— Required work —
What lines of the data hold the string "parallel"? Pull each one out.

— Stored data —
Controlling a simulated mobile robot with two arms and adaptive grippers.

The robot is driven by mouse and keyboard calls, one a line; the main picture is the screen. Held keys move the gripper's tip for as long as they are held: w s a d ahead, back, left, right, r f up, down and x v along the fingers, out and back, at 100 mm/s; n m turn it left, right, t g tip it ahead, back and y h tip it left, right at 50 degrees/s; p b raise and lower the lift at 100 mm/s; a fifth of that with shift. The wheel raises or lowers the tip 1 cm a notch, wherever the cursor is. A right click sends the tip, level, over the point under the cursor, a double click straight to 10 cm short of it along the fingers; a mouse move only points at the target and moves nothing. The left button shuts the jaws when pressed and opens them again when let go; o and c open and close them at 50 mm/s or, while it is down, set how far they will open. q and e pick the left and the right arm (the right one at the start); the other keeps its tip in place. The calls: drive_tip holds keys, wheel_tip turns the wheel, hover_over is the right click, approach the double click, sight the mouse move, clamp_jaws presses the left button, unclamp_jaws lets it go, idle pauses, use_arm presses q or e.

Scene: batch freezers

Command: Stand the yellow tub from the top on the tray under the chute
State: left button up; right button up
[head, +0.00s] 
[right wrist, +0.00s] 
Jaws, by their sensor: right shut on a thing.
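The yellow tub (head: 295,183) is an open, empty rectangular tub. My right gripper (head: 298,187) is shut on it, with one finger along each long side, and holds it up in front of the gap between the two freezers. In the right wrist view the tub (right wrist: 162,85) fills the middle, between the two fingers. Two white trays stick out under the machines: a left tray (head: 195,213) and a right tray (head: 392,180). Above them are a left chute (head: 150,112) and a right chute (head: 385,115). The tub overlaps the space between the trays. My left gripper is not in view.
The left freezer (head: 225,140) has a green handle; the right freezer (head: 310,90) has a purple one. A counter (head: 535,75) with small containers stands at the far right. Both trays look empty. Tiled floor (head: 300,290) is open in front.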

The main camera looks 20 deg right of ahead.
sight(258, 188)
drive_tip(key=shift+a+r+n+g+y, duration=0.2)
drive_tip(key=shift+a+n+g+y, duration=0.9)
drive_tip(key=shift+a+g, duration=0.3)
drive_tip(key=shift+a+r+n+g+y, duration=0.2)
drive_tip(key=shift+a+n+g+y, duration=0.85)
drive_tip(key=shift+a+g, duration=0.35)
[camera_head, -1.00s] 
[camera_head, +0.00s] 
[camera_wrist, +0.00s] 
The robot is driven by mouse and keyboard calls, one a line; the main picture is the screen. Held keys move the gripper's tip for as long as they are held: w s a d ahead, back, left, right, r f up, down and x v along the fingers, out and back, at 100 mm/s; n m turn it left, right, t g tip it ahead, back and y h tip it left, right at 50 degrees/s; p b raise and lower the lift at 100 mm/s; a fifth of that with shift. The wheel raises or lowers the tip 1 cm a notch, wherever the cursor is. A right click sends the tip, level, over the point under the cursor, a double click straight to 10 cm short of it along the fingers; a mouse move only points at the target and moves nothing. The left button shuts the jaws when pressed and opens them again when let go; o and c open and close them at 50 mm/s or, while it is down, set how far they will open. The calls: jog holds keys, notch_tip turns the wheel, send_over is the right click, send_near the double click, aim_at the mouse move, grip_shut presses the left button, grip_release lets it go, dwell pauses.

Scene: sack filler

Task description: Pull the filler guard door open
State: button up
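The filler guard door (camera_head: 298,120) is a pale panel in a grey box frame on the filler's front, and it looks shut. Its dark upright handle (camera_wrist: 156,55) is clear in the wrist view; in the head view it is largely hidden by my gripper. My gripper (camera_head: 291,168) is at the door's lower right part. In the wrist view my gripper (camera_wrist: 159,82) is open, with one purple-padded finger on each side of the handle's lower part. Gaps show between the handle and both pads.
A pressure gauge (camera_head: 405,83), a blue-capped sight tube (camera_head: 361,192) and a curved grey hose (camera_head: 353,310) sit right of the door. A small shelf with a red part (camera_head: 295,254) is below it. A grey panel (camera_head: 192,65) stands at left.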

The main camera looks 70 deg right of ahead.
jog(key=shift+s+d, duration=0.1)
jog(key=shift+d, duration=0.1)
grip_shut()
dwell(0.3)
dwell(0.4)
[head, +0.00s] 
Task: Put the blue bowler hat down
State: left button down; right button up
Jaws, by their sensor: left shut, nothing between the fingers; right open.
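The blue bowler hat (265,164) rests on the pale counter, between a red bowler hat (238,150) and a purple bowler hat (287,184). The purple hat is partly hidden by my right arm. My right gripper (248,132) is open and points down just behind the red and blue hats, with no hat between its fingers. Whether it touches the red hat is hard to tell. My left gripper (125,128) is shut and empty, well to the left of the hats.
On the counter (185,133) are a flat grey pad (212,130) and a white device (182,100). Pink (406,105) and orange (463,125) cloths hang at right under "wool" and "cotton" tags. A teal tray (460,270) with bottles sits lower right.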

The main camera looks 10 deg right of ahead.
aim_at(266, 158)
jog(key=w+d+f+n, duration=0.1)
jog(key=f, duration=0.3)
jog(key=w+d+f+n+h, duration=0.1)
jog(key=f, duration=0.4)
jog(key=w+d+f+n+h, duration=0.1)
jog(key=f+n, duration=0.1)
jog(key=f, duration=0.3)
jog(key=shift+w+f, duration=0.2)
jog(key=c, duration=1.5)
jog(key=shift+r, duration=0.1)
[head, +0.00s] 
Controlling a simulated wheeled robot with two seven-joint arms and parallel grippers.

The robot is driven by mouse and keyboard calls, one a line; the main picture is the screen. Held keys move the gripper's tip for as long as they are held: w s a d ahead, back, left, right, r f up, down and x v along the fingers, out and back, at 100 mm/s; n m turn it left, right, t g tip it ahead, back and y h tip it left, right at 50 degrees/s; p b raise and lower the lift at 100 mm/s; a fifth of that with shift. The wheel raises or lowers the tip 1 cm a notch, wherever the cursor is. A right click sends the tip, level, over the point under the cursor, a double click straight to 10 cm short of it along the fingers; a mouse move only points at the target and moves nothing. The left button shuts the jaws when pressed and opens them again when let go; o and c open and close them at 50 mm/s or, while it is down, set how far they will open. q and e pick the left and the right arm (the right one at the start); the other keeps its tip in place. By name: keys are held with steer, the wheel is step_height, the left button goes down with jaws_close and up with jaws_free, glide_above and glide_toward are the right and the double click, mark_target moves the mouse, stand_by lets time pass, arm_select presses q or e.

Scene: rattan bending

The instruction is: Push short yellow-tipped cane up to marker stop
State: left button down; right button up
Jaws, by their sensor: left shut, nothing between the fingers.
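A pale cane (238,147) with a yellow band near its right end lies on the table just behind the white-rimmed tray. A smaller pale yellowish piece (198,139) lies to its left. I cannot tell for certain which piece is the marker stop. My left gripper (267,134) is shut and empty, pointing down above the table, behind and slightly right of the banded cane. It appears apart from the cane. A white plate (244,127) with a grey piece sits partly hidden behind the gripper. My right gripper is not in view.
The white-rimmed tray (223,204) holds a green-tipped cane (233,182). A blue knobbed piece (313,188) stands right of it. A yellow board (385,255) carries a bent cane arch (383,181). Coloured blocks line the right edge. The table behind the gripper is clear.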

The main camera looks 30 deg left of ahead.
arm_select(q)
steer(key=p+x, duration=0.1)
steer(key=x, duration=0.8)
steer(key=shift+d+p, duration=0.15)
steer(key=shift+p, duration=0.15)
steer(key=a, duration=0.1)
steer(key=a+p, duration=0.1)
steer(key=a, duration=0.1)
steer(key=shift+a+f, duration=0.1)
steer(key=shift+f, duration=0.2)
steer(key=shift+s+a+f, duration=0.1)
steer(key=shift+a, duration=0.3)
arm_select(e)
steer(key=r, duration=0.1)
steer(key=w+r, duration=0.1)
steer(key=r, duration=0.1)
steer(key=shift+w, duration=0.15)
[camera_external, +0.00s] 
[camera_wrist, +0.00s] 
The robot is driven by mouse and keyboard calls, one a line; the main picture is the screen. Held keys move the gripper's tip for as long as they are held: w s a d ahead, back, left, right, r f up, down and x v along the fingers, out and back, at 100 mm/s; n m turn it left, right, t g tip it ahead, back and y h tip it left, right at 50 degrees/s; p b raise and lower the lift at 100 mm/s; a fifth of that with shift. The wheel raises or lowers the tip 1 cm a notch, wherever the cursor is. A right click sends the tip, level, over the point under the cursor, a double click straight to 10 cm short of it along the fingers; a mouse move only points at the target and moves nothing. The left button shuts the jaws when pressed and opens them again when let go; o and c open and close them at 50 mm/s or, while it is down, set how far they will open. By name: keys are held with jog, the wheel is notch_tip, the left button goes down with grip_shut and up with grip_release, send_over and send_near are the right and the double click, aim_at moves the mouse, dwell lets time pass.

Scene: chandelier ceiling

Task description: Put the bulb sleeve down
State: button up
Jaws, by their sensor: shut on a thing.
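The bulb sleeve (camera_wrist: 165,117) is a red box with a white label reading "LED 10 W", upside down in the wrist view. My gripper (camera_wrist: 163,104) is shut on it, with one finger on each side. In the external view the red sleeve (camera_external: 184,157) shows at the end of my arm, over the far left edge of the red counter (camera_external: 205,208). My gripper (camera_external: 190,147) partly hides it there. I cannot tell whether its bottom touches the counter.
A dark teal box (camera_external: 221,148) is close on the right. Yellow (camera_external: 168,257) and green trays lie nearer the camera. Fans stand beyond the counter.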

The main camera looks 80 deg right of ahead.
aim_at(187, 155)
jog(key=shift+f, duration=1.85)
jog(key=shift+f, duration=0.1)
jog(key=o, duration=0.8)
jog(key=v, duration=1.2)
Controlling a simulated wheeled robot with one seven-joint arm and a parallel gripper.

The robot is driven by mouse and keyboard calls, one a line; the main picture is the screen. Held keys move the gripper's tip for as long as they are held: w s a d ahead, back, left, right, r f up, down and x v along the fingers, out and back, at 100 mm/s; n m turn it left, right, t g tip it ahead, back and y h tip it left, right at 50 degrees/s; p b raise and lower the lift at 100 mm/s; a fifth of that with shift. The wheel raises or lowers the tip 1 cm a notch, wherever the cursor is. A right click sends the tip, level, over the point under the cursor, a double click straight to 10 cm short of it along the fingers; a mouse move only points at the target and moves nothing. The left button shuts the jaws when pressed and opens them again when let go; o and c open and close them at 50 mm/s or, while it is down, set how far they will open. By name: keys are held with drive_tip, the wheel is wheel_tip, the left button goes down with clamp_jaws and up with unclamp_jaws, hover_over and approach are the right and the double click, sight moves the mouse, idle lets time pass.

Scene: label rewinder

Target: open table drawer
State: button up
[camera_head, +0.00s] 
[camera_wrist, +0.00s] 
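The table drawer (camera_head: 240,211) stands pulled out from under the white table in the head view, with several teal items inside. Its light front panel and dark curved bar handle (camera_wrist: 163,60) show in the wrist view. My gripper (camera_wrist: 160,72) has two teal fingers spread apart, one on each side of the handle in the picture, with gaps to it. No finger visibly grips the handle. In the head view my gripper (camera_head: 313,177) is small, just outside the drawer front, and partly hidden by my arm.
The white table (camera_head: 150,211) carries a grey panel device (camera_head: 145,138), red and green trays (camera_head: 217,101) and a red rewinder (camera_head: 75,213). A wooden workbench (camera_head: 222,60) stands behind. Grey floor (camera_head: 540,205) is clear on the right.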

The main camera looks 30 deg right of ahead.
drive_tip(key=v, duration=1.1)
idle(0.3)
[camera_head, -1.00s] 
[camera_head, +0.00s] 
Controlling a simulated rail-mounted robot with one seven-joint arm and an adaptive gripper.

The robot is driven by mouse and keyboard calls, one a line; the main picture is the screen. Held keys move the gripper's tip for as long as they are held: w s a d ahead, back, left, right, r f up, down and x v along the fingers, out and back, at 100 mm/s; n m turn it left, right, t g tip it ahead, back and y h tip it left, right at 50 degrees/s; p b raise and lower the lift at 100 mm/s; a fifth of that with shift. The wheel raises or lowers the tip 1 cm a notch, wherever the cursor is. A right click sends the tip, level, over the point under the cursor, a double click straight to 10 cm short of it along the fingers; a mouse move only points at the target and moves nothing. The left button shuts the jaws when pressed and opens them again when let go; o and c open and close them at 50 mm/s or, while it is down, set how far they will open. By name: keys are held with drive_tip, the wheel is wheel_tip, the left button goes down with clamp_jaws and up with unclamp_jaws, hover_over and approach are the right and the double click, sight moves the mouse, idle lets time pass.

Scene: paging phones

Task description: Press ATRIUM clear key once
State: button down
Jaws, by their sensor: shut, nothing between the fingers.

— Response —
Controlling a simulated wheeled robot with two seven-joint arms and parallel grippers.
Controlling a simulated wheeled robot with one seven-joint arm and a parallel gripper.

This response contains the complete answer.